┌─ Source excerpt
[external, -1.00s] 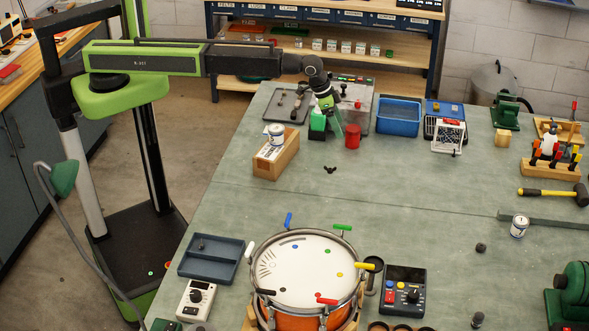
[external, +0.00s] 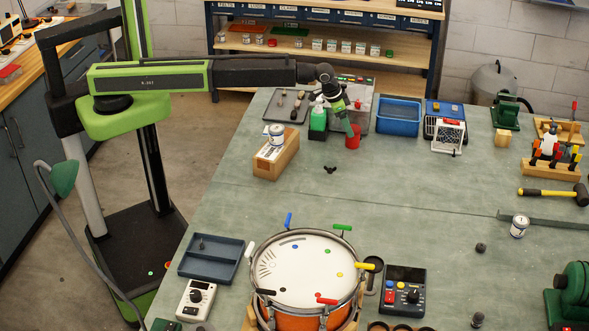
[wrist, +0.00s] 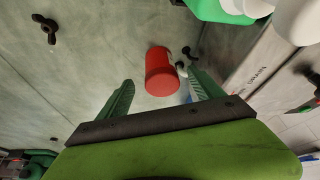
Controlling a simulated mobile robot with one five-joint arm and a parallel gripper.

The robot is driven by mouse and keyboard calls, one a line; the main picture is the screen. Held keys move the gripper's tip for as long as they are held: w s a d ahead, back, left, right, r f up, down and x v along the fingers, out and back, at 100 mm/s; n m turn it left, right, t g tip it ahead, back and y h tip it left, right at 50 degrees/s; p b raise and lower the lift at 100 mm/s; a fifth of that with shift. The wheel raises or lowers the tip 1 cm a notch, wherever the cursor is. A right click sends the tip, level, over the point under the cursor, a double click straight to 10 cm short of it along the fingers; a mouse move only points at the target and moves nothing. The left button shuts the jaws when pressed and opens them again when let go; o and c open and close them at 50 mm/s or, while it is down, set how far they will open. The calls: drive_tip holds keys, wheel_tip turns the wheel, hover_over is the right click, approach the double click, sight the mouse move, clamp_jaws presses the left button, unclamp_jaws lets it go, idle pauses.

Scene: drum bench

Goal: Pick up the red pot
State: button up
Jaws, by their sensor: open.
└─
Your goal - Retype the whole listing, keeping every line identical and omitting all pictures.

Answer to this exercise -
[external, -1.00s] 
[external, +0.00s] 
[wrist, +0.00s] 
Controlling a simulated mobile robot with one five-joint arm and a parallel gripper.

The robot is driven by mouse and keyboard calls, one a line; the main picture is the screen. Held keys move the gripper's tip for as long as they are held: w s a d ahead, back, left, right, r f up, down and x v along the fingers, out and back, at 100 mm/s; n m turn it left, right, t g tip it ahead, back and y h tip it left, right at 50 degrees/s; p b raise and lower the lift at 100 mm/s; a fifth of that with shift. The wheel raises or lowers the tip 1 cm a notch, wherever the cursor is. A right click sends the tip, level, over the point under the cursor, a double click straight to 10 cm short of it along the fingers; a mouse move only points at the target and moves nothing. The left button shuts the jaws when pressed and opens them again when let go; o and c open and close them at 50 mm/s or, while it is down, set how far they will open. The calls: drive_tip holds keys, wheel_tip turns the wheel, hover_over is the right click, approach the double click, sight the mouse move, clamp_jaws presses the left button, unclamp_jaws lets it go, idle pauses.

Scene: drum bench

Goal: Pick up the red pot
State: button up
Jaws, by their sensor: open.

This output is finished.